Los luthiers lo saben, todos los instrumentos tienen alma. No está constituida por quienes los tocan o poseen, sino que ellos tienen la suya propia. En general los instrumentos de arco como el violín y el contrabajo se vuelven longevos, se van enriqueciendo y en la medida que son tocados, el sonido mejora, se vuelve más intenso.

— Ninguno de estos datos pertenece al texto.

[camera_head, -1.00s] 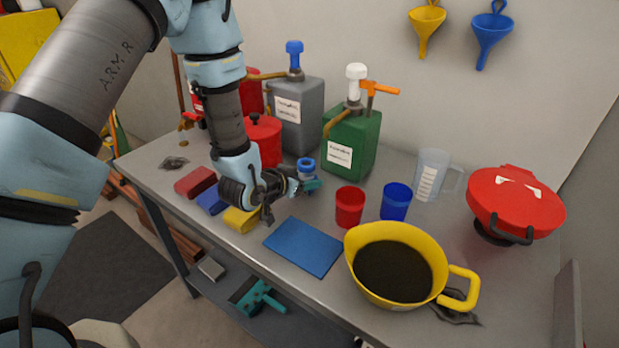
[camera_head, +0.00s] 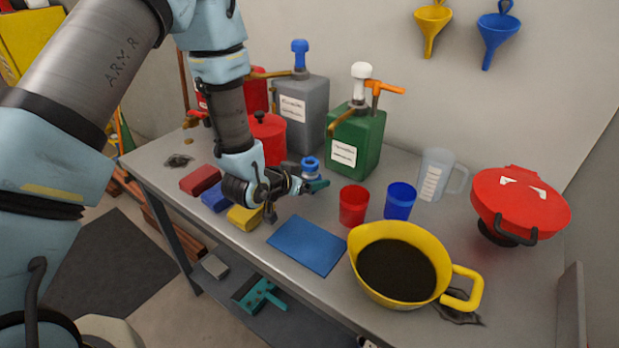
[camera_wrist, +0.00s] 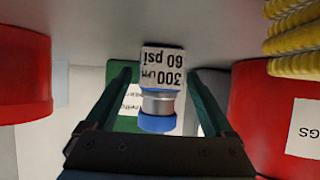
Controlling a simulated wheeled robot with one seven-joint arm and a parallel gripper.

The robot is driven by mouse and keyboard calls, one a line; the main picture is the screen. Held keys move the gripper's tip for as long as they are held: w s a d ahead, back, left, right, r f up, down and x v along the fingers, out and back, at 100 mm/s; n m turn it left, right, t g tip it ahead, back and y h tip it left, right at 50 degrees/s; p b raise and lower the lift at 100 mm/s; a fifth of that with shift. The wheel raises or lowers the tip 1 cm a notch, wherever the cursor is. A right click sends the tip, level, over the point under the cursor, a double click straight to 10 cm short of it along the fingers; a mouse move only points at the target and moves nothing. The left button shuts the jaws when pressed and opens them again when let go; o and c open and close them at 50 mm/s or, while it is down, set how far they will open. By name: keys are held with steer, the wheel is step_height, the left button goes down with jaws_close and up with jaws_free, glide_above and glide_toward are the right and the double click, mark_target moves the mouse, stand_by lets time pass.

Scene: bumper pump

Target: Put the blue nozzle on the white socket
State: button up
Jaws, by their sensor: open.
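A small blue-topped piece (camera_head: 310,164), which looks like the blue nozzle, stands on the grey table in front of the grey pump can. In the wrist view it shows as a blue ring and metal collar (camera_wrist: 158,121) with a white label reading 300 and 60 psi. My gripper (camera_head: 314,181) is low over the table beside it. In the wrist view the dark green fingers are apart, one on each side of the piece, with gaps visible. A white knob (camera_head: 361,70) tops the green pump can; I cannot tell whether it is the white socket.
The green can (camera_head: 345,155) and grey can (camera_head: 305,120) stand behind. A red cup (camera_head: 353,206) and blue cup (camera_head: 399,202) stand right of my gripper. Red, blue and yellow blocks lie left. A blue mat (camera_head: 306,245) and yellow jug (camera_head: 461,271) are in front.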

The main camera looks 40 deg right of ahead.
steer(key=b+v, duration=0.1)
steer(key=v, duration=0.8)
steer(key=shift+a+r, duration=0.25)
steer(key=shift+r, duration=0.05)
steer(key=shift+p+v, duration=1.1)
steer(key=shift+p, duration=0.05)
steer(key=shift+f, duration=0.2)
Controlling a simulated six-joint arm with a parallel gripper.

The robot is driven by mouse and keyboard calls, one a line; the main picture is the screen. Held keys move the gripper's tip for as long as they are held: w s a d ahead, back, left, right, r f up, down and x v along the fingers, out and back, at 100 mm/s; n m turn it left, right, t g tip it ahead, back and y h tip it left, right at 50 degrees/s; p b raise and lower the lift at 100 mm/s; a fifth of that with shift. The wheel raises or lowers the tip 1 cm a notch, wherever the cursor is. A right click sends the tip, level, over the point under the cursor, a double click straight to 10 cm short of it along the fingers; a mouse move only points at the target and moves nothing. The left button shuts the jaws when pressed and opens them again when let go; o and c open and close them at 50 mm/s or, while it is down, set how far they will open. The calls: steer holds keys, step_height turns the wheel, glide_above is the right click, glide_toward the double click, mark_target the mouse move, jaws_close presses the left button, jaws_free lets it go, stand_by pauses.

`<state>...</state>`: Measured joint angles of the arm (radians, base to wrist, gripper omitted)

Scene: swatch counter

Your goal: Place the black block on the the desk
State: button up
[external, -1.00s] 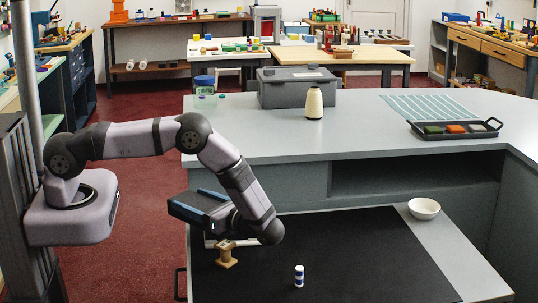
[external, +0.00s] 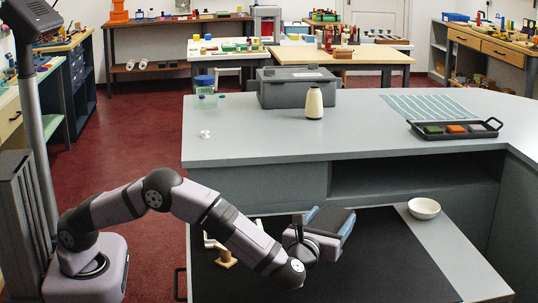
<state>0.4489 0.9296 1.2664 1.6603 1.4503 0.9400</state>
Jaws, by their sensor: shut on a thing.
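My gripper (external: 334,226) is the dark, blue-edged end of my arm, above the middle of the black mat (external: 395,265) on the lower desk (external: 462,262).
A wooden piece (external: 225,257) stands left on the mat, close to my forearm. A white bowl (external: 424,208) is at the desk's right. The raised counter (external: 260,140) behind holds a grey toolbox (external: 290,93), a cream bottle (external: 314,104) and a black tray (external: 470,134) with several coloured blocks.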

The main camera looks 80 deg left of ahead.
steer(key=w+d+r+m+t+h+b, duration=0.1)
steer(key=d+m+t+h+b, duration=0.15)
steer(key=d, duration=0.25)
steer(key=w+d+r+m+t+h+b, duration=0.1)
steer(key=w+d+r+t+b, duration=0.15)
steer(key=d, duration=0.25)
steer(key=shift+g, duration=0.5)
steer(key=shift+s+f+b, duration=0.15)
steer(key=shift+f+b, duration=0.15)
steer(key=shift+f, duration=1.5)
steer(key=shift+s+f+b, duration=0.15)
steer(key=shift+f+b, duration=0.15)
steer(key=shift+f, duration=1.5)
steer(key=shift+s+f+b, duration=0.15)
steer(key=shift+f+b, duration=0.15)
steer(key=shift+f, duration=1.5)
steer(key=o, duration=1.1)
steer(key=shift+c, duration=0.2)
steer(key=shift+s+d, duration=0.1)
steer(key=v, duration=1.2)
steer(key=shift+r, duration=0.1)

Los antiguos son los que suelen hacer historia, están signados por su delicadez, por el porte aristocrático. Sus moléculas han vibrado, se han agitado durante mucho tiempo y por eso sus poros están abiertos, receptivos, enteramente vivos. Han sido tallados, encajados y encolados por manos sutiles. El abeto alpino, el arce balcánico o el ébano se han convertido en mucho más que madera. No existen dos trozos iguales, ni siquiera del mismo árbol, por lo que es imposible reproducir perfectamente el mismo carácter en dos instrumentos. Los Stradivarius que hay en el Palacio Real de Madrid -dos violines, dos chelos y una viola- son retirados de sus vitrinas regularmente para que los toquen músicos profesionales, evitando así que se entumezcan y atrofien sus músculos. El piano envejece mal. Su mecanismo se deteriora y conviene reemplazarlo. En cambio, al violín se le rompen las cuerdas, se le deteriora el clavijero o el puente, pero si se cuida la caja de resonancia, puede durar siglos. Y sobre todo, será mejor mientras más esté expuesto a su destino: ser un artífice.

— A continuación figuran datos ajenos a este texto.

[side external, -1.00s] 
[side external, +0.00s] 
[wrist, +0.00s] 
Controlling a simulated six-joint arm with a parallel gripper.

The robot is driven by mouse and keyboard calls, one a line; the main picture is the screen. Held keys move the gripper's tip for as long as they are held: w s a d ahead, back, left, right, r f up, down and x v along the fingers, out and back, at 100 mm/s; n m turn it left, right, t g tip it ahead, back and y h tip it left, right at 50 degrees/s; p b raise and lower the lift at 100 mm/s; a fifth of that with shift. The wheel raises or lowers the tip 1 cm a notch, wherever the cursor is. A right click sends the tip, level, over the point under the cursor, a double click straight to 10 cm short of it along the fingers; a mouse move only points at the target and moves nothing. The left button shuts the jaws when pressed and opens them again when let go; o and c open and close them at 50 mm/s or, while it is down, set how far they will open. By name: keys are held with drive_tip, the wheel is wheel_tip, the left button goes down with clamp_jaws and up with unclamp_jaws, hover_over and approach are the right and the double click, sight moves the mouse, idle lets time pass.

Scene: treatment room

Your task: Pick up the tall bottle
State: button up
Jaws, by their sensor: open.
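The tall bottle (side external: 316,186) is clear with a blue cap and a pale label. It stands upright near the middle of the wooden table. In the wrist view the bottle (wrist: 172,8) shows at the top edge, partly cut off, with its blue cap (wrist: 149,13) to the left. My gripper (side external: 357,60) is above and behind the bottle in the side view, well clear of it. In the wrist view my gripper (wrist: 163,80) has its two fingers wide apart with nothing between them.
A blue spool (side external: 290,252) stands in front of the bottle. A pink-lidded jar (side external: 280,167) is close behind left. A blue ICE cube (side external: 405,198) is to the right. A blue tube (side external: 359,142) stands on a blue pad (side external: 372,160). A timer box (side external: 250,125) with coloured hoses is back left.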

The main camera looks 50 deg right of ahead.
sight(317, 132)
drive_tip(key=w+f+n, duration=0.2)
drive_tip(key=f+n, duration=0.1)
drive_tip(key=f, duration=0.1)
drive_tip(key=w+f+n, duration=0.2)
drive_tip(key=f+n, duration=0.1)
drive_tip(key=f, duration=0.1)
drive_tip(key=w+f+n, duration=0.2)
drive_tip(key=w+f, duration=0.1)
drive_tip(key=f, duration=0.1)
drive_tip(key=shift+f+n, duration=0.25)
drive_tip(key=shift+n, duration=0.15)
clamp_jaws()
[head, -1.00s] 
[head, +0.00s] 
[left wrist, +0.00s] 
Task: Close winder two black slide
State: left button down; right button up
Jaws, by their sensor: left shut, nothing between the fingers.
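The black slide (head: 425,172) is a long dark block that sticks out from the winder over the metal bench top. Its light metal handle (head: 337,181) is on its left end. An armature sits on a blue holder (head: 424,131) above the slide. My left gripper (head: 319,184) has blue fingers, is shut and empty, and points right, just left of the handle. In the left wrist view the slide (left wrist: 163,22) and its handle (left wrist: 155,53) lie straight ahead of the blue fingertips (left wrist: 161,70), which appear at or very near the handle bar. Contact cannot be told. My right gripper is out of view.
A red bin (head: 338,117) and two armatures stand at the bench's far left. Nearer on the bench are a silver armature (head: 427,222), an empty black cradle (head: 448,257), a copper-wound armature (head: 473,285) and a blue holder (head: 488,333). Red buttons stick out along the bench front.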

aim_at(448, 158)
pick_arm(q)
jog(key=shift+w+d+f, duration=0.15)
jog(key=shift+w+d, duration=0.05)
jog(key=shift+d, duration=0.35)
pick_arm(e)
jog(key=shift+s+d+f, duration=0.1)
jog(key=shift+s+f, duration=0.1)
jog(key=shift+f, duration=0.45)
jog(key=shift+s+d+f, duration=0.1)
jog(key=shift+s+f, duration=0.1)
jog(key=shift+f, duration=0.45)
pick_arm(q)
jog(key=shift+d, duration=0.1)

Luego de un concierto del gran violinista lituano Jascha Heifetz, se acercó un admirador a su camarín para decirle que le había parecido prodigioso el sonido del violín Stradivarius con el que había tocado, tanto que lo había conmovido hasta las lágrimas. El músico se inclinó hacia el violín que reposaba en la silla y luego de escucharlo durante algunos segundos le dijo: "Pues yo no oigo nada".
Así el hombre que permanece en estado potencial, sin vibrar, sin someterse a su propia intensidad, será como un violín sobre una silla, silencioso. Mientras más se exprese, mejor brotará su singularidad y su belleza.